WHAT YOU HAVE TO DO ::
Repeat exactly the lines from the start of the records below through the line that contains "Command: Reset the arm", including both.

MATERIAL ::
<<<<
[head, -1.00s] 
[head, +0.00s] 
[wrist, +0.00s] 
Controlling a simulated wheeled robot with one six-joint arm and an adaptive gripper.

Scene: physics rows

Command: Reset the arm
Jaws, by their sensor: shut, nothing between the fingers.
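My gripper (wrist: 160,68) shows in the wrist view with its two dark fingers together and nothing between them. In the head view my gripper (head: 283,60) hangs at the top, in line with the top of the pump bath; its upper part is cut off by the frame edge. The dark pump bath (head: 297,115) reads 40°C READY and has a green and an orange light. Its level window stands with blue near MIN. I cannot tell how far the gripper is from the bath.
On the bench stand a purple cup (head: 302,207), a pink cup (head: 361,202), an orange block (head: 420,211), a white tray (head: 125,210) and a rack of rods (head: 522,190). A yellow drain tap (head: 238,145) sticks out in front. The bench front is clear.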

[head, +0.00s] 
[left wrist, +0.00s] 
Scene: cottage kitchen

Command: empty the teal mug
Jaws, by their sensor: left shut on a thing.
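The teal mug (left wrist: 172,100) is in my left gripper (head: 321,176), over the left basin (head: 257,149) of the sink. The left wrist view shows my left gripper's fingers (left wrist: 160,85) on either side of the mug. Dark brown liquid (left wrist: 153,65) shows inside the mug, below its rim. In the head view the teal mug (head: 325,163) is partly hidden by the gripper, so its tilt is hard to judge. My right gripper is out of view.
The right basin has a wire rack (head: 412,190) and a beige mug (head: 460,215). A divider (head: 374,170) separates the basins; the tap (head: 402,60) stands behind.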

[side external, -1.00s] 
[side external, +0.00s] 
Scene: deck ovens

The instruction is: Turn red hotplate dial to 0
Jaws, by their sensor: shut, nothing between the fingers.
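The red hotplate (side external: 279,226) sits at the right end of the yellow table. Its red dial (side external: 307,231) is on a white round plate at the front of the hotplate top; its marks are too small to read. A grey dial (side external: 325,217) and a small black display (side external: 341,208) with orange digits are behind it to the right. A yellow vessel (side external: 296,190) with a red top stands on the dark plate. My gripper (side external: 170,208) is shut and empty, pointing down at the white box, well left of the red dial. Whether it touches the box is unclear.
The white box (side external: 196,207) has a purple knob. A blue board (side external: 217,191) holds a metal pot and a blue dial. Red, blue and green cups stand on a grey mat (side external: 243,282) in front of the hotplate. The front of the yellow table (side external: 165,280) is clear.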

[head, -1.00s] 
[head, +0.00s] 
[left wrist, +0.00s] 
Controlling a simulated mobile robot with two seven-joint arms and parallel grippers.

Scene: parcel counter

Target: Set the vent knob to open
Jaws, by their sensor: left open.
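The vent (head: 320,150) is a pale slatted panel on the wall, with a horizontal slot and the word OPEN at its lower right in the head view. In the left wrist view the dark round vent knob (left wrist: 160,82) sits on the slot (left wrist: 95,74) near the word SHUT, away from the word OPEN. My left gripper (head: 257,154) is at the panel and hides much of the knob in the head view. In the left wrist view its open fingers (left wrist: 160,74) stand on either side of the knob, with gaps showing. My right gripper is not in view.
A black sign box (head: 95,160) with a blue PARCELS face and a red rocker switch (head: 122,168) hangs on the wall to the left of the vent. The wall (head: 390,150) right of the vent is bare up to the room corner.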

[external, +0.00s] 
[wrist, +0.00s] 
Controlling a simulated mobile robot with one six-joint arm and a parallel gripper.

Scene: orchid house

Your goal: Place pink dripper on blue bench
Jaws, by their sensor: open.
>>>>
EXPECTED ANSWER ::
[head, -1.00s] 
[head, +0.00s] 
[wrist, +0.00s] 
Controlling a simulated wheeled robot with one six-joint arm and an adaptive gripper.

Scene: physics rows

Command: Reset the arm

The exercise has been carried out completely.